## [What the exercise asks]
Make an exact copy of all the data.
------------------------------
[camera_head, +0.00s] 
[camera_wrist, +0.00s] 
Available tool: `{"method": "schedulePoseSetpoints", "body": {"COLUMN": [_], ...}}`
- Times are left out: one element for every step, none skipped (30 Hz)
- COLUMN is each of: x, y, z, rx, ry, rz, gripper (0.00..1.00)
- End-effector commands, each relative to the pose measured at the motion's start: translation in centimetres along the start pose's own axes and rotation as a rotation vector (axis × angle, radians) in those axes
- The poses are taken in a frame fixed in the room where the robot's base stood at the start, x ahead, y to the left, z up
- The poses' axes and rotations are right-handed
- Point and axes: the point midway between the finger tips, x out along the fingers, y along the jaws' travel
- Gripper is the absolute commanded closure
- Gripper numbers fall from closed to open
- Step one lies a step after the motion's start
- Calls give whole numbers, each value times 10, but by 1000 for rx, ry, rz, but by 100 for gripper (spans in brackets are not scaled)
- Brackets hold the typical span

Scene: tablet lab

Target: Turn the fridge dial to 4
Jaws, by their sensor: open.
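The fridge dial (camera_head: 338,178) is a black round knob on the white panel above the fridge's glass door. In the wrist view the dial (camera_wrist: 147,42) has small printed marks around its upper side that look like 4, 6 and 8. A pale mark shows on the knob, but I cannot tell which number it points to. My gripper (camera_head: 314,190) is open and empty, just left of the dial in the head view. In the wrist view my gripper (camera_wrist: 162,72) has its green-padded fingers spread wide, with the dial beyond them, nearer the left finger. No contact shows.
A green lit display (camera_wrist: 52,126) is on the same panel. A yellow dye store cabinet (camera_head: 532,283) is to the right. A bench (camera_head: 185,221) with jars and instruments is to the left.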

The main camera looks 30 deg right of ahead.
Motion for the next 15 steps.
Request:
------------------------------
## [Task output]
[camera_head, +0.00s] 
[camera_wrist, +0.00s] 
Available tool: `{"method": "schedulePoseSetpoints", "body": {"COLUMN": [_], ...}}`
- Times are left out: one element for every step, none skipped (30 Hz)
- COLUMN is each of: x, y, z, rx, ry, rz, gripper (0.00..1.00)
- End-effector commands, each relative to the pose measured at the motion's start: translation in centimetres along the start pose's own axes and rotation as a rotation vector (axis × angle, radians) in those axes
- The poses are taken in a frame fixed in the room where the robot's base stood at the start, x ahead, y to the left, z up
- The poses' axes and rotations are right-handed
- Point and axes: the point midway between the finger tips, x out along the fingers, y along the jaws' travel
- Gripper is the absolute commanded closure
- Gripper numbers fall from closed to open
- Step one lies a step after the motion's start
- Calls give whole numbers, each value times 10, but by 1000 for rx, ry, rz, but by 100 for gripper (spans in brackets are not scaled)
- Brackets hold the typical span

Scene: tablet lab

Target: Turn the fridge dial to 4
Jaws, by their sensor: open.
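The fridge dial (camera_head: 338,178) is a black round knob on the white panel above the fridge's glass door. In the wrist view the dial (camera_wrist: 147,42) has small printed marks around its upper side that look like 4, 6 and 8. A pale mark shows on the knob, but I cannot tell which number it points to. My gripper (camera_head: 314,190) is open and empty, just left of the dial in the head view. In the wrist view my gripper (camera_wrist: 162,72) has its green-padded fingers spread wide, with the dial beyond them, nearer the left finger. No contact shows.
A green lit display (camera_wrist: 52,126) is on the same panel. A yellow dye store cabinet (camera_head: 532,283) is to the right. A bench (camera_head: 185,221) with jars and instruments is to the left.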

The main camera looks 30 deg right of ahead.
Motion for the next 15 steps.
Request:

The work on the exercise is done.